If you can’t put together a deal on the first property you like, don’t worry. There will be many more homes for sale. It is VERY common to lose out to another buyer in today’s market. But it’s just as common to end up finding a home a week or even a month later that you like even more than the first. Not getting that first home might be a blessing in disguise.
Today’s real estate market is really moving in a lot of areas, so the days of being coy about whether you like the house or not are over for now. In fact, in some markets, sellers are looking for offer letters along with your bid. They want to know your personal story to help them decide between multiple offers.
This is your chance to sell yourself and convince the seller that you will be brokenhearted if you don’t get this, your dream home. Have a baby on the way? Talk about how you can see your baby taking their first steps in this hallway. Newly married? Describe how it will be starting your life together here. Have family nearby? Make a point of describing joyous family gatherings in their beautiful backyard.
Yes, you want the buyer to know how much you love their home, but you don’t want to be overcome by emotions.
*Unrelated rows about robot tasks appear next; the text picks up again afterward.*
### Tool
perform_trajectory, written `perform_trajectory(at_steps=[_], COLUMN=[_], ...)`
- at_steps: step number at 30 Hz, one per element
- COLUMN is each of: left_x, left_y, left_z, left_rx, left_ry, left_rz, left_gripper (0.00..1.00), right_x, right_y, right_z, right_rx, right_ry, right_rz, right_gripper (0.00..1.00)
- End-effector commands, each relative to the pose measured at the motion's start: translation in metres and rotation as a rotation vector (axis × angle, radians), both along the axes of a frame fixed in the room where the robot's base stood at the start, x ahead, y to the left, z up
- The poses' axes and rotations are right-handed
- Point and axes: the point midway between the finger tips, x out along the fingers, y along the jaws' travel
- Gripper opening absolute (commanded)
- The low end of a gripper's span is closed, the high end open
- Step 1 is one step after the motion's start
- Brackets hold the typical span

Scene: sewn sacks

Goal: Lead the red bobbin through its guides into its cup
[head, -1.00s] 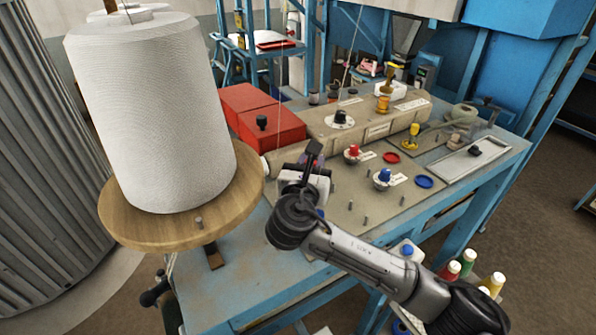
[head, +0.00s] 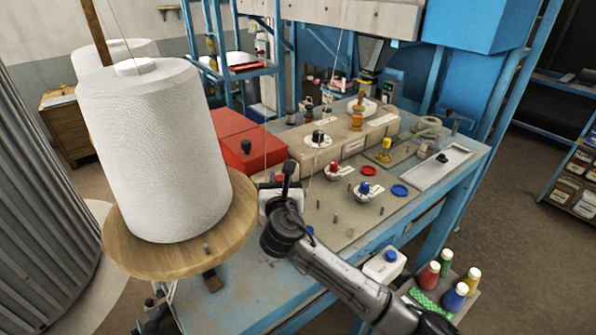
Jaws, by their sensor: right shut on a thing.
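My right gripper (head: 287,178) is over the left part of the board on the blue table. It is shut; a small red piece shows beside its fingers, and I take this to be the red bobbin, mostly hidden by the gripper. A red knob-shaped piece (head: 333,169) stands on a white labelled base on the board, with a flat red ring (head: 351,158) behind it to the right. Several short metal pegs (head: 349,232) stand on the board, to the right of the gripper. I cannot tell how the thread runs at the gripper. My left gripper is out of view.
A large white yarn cone (head: 155,150) on a round wooden disc (head: 130,255) stands left of the gripper. Red boxes (head: 250,150) lie behind it. A blue knob piece (head: 364,188), blue ring (head: 400,191) and yellow piece (head: 386,148) stand right. Coloured bottles (head: 455,296) stand front right.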

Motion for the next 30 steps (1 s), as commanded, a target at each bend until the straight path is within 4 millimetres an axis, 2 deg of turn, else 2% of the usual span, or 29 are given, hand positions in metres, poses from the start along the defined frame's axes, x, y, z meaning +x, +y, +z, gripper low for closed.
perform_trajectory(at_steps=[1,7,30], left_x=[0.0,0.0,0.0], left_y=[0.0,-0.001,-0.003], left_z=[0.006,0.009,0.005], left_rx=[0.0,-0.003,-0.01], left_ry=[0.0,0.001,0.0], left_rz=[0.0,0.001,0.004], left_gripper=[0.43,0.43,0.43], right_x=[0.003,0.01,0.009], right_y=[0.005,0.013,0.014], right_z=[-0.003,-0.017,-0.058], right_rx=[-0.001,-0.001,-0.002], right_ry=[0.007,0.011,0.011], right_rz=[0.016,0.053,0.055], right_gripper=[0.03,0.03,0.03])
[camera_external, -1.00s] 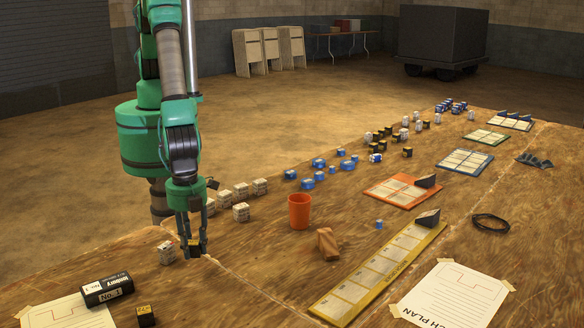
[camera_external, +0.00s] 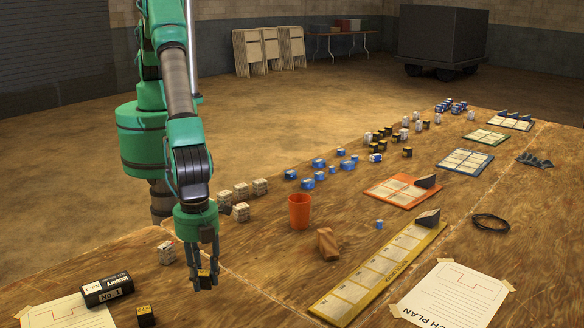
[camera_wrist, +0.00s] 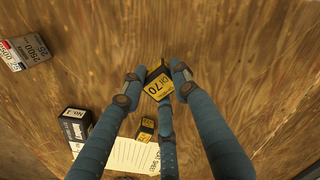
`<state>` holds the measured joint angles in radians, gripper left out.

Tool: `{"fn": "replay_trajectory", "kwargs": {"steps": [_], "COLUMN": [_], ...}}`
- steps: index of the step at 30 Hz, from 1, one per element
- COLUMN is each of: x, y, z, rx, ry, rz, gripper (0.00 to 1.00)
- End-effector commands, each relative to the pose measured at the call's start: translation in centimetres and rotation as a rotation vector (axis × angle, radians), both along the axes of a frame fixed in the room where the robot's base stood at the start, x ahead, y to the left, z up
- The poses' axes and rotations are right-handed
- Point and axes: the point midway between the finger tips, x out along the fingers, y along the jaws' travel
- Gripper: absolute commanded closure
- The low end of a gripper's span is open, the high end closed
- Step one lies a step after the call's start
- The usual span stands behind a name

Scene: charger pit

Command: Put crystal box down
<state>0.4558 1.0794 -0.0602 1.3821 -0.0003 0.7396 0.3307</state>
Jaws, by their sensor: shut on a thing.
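My gripper (camera_external: 202,280) points down over the near left part of the wooden table. Its fingers are closed around a small black box with a yellow label (camera_external: 204,283), which I take to be the crystal box. In the wrist view the box (camera_wrist: 158,84) sits between the fingertips (camera_wrist: 157,88), its yellow label with black print facing the camera. The fingers cover parts of its sides. I cannot tell whether its underside touches the table.
A similar black-and-yellow box (camera_external: 146,317), a larger black battery-like box (camera_external: 106,290) and a taped paper sheet (camera_external: 62,312) lie at the near left. A pale box (camera_external: 167,252) stands behind. An orange cup (camera_external: 299,211) and wooden block (camera_external: 327,244) stand right. Bare wood surrounds the gripper.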

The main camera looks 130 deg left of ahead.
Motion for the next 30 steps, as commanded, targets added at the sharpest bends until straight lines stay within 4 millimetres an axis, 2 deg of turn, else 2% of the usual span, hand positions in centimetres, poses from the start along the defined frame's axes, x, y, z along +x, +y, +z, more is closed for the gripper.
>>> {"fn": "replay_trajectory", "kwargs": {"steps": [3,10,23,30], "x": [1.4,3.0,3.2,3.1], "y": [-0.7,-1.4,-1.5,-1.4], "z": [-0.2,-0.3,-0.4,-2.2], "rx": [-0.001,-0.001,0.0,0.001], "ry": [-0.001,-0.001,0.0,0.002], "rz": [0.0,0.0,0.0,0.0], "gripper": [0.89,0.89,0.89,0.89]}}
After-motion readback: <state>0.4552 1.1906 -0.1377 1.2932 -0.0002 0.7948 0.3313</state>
You’ve done your homework. You know what the home values are in the area you’re searching, and you know how much home you can afford, so don’t allow yourself to get boxed into a price that is above your comfort zone. If you have chosen your agent well, this won’t happen. Nevertheless, bad agents have been known to urge clients to accept counter-offers simply so they can stop working on the negotiation. Be firm.
When you make your offer, there will be a space for putting a time limit on how long it’s valid. Make this a very short period, for example, 24 hours. Having a longer period just invites competing offers, which is exactly what you do not want.
If the seller seems emotionally tied to a certain price on his or her home, instead of asking the seller to lower their asking price, ask for certain concessions, such as repairs, that the owner contribute to the closing costs, or that they leave the washer and dryer, the riding lawn mower, etc.
While it’s not uncommon for prospective buyers to believe the deal is sealed at the offer signing, in many cases the negotiations begin afterward. If you’ve conducted a home inspection, you can ask the sellers for a cash-back credit at the close of escrow, which can help you complete the project yourself. You can also ask the seller for a credit to fix certain issues in the interest of offsetting closing costs.
If you’re a first-time homebuyer, here’s a little primer on all that paperwork that goes into making an offer. Your purchase offer is a written contract that you sign and submit to the seller. It is accompanied by a certain amount of “earnest money” (a small good faith deposit to show you are serious about buying the home). The written purchase offer indicates the amount you are willing to give the seller for his or her property. If you are working with an experienced real estate agent, he or she will typically provide a standard purchase offer form which you can complete, sign and then hand over to the seller to sign. If you are not working with a realtor, be sure you are aware of state laws regarding the information the offer should include.
Since your written offer forms the basis of a legal contract with the seller, be thorough. There are some important details you should be sure to talk through with your agent and make sure are accurately included on your purchase offer, such as:
Once you make a purchase offer, sign it and submit it to the seller along with your earnest money (usually done through your agent). The seller has the right to either sign your offer as is, make a counteroffer or reject your offer outright.
If the seller accepts your purchase offer, the offer becomes a contract, and you are on your way to owning the home. If the seller counters your offer, you may choose to reject his or her offer or walk away. Note: If, for some reason, you forget to specify contingencies in your offer, there are sometimes legal steps you can take to back out of the deal. Asking your agent what recourse you have can also help.